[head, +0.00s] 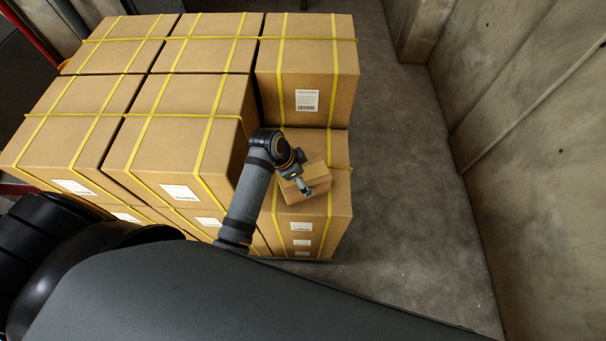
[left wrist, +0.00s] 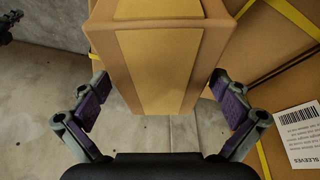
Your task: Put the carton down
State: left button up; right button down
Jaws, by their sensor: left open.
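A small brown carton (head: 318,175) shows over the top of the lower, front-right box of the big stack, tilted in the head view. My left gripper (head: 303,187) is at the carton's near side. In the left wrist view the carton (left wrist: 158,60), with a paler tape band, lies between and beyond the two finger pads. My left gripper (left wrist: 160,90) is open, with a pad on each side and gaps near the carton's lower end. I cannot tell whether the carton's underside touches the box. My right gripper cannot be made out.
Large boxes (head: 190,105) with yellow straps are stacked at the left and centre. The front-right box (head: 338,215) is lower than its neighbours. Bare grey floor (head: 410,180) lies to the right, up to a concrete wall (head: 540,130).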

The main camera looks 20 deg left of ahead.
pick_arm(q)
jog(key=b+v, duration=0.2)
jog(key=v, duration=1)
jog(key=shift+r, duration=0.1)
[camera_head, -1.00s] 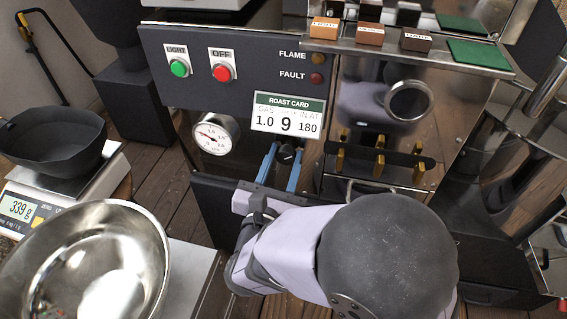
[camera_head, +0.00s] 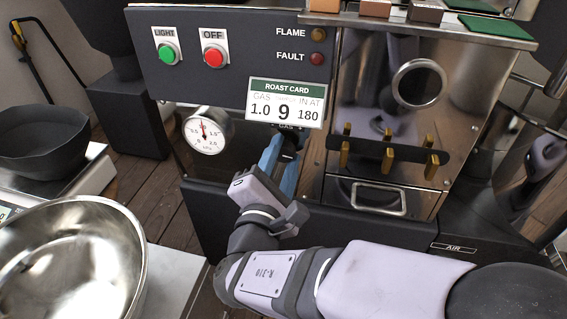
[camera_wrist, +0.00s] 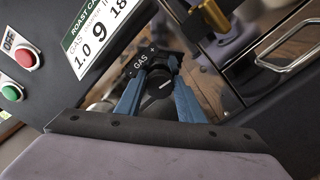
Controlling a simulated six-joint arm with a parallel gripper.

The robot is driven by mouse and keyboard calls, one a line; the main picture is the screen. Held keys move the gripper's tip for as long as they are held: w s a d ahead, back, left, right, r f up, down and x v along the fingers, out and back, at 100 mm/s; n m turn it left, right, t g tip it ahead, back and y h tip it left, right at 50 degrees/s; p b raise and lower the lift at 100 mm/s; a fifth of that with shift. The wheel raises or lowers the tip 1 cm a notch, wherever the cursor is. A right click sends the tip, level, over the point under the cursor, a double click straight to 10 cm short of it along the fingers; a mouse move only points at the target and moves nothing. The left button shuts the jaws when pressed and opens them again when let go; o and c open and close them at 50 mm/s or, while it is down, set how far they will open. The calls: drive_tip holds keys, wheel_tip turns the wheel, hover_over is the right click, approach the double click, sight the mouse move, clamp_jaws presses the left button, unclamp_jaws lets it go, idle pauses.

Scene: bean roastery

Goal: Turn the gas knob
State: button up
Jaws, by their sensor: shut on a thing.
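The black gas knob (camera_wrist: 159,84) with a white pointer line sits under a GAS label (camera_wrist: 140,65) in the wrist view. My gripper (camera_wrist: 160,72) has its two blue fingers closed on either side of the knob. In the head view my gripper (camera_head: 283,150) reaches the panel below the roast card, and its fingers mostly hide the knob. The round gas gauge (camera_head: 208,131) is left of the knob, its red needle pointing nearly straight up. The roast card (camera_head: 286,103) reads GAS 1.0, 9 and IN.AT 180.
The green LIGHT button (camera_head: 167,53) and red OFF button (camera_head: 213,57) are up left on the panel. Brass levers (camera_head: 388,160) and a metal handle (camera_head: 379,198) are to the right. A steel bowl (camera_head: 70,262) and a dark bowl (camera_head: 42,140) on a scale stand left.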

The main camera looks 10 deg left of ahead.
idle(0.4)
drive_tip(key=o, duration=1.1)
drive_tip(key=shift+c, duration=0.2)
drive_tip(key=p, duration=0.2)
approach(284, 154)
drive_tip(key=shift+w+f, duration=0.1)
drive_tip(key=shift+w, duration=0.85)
---
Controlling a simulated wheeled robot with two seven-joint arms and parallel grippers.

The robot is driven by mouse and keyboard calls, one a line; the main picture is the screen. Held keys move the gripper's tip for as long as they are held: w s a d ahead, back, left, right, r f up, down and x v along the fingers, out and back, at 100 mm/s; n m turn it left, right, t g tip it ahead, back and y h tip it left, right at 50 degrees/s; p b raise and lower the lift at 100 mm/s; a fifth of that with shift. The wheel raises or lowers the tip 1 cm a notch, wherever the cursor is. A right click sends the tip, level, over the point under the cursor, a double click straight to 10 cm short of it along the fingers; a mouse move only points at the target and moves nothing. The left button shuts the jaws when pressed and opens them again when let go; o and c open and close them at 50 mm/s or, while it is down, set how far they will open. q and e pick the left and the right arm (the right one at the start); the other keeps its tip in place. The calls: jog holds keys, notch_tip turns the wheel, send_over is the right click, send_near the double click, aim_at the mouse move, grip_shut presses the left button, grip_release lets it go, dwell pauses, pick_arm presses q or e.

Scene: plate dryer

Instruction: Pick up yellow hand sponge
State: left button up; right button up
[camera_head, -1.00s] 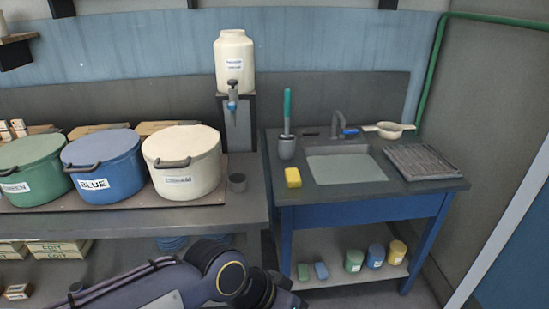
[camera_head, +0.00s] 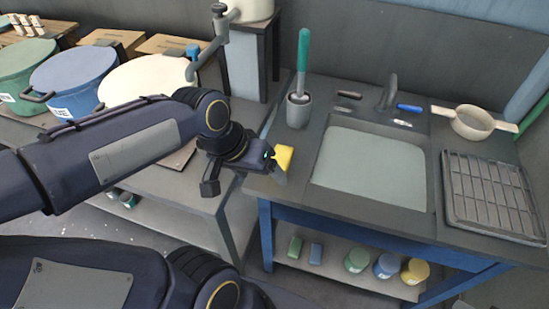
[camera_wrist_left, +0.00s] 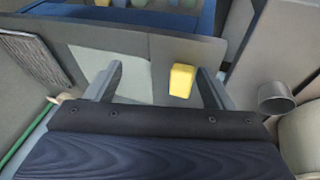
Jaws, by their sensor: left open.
* * *
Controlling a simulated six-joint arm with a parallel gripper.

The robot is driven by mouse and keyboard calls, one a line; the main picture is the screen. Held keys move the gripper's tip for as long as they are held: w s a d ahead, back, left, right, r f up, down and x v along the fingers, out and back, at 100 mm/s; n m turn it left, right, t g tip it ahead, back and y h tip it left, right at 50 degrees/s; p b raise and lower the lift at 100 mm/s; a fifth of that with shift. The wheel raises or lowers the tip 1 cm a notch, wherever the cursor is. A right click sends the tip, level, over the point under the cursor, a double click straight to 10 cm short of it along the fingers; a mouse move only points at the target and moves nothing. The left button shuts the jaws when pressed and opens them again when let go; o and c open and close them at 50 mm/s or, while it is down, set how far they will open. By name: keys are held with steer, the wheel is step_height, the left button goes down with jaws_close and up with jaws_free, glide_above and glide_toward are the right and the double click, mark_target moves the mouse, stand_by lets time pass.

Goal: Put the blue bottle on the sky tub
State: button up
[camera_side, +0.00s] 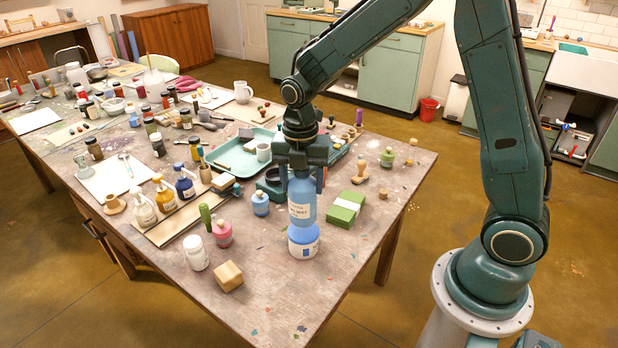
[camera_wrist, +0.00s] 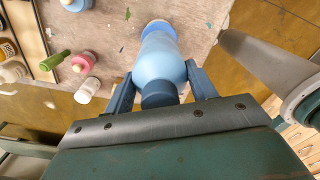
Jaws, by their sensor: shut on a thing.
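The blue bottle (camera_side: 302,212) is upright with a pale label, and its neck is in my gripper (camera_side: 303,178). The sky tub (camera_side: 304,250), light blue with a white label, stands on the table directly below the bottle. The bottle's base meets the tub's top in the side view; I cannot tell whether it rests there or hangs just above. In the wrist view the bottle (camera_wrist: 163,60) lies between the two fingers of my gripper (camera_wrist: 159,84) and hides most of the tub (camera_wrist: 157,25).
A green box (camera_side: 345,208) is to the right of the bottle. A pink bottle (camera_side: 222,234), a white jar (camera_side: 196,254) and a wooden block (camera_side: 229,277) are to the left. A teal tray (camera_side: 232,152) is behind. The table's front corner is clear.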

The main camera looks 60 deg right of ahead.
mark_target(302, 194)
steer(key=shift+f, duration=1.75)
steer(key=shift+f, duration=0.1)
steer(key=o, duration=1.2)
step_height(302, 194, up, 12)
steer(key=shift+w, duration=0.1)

■ WHAT IS ASKED:
Above are records; repeat only the lines from the line with "[head, +0.00s]" through the line with "State: left button up; right button down", and leave pictures out.

■ EXERCISE ANSWER:
[head, +0.00s] 
[left wrist, +0.00s] 
Your task: Put the carton down
State: left button up; right button down

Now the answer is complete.